[CHALLENGE] Repeat each line exactly as it is written.

[MATERIAL]
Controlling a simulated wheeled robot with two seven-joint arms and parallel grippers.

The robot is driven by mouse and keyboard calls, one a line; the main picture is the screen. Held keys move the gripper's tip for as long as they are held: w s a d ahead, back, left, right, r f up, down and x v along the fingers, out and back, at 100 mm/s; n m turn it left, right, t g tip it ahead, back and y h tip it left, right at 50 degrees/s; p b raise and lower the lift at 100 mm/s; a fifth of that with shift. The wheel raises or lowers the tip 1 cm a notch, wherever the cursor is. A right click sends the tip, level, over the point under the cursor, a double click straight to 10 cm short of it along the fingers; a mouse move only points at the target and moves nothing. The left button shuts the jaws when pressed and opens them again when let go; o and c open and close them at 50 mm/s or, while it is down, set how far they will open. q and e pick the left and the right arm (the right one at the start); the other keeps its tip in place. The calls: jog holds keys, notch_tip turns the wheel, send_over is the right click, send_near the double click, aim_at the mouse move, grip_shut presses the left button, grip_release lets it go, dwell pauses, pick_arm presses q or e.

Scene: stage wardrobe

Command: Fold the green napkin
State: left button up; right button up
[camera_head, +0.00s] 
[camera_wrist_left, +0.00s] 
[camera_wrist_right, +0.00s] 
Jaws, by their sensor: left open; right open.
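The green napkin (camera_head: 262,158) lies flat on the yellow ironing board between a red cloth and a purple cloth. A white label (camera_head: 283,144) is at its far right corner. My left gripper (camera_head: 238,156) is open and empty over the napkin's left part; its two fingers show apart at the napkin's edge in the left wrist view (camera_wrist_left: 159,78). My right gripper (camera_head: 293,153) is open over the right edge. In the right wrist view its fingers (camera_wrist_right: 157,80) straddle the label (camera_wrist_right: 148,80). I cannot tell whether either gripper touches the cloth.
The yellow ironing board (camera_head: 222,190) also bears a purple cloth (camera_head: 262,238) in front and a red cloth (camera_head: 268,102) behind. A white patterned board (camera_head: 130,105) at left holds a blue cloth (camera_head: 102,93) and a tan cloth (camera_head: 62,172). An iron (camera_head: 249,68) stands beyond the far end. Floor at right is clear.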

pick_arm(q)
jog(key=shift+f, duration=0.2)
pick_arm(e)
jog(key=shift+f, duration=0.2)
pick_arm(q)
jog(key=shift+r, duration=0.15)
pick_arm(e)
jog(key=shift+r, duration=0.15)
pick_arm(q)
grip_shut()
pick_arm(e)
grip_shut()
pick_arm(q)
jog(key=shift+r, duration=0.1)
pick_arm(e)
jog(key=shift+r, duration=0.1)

[WORKED ANSWER]
Controlling a simulated wheeled robot with two seven-joint arms and parallel grippers.

The robot is driven by mouse and keyboard calls, one a line; the main picture is the screen. Held keys move the gripper's tip for as long as they are held: w s a d ahead, back, left, right, r f up, down and x v along the fingers, out and back, at 100 mm/s; n m turn it left, right, t g tip it ahead, back and y h tip it left, right at 50 degrees/s; p b raise and lower the lift at 100 mm/s; a fifth of that with shift. The wheel raises or lowers the tip 1 cm a notch, wherever the cursor is. A right click sends the tip, level, over the point under the cursor, a double click straight to 10 cm short of it along the fingers; a mouse move only points at the target and moves nothing. The left button shuts the jaws when pressed and opens them again when let go; o and c open and close them at 50 mm/s or, while it is down, set how far they will open. q and e pick the left and the right arm (the right one at the start); the other keeps its tip in place. The calls: jog holds keys, notch_tip turns the wheel, send_over is the right click, send_near the double click, aim_at the mouse move, grip_shut presses the left button, grip_release lets it go, dwell pauses, pick_arm presses q or e.

Scene: stage wardrobe

Command: Fold the green napkin
State: left button up; right button up
[camera_head, +0.00s] 
[camera_wrist_left, +0.00s] 
[camera_wrist_right, +0.00s] 
Jaws, by their sensor: left open; right open.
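The green napkin (camera_head: 262,158) lies flat on the yellow ironing board between a red cloth and a purple cloth. A white label (camera_head: 283,144) is at its far right corner. My left gripper (camera_head: 238,156) is open and empty over the napkin's left part; its two fingers show apart at the napkin's edge in the left wrist view (camera_wrist_left: 159,78). My right gripper (camera_head: 293,153) is open over the right edge. In the right wrist view its fingers (camera_wrist_right: 157,80) straddle the label (camera_wrist_right: 148,80). I cannot tell whether either gripper touches the cloth.
The yellow ironing board (camera_head: 222,190) also bears a purple cloth (camera_head: 262,238) in front and a red cloth (camera_head: 268,102) behind. A white patterned board (camera_head: 130,105) at left holds a blue cloth (camera_head: 102,93) and a tan cloth (camera_head: 62,172). An iron (camera_head: 249,68) stands beyond the far end. Floor at right is clear.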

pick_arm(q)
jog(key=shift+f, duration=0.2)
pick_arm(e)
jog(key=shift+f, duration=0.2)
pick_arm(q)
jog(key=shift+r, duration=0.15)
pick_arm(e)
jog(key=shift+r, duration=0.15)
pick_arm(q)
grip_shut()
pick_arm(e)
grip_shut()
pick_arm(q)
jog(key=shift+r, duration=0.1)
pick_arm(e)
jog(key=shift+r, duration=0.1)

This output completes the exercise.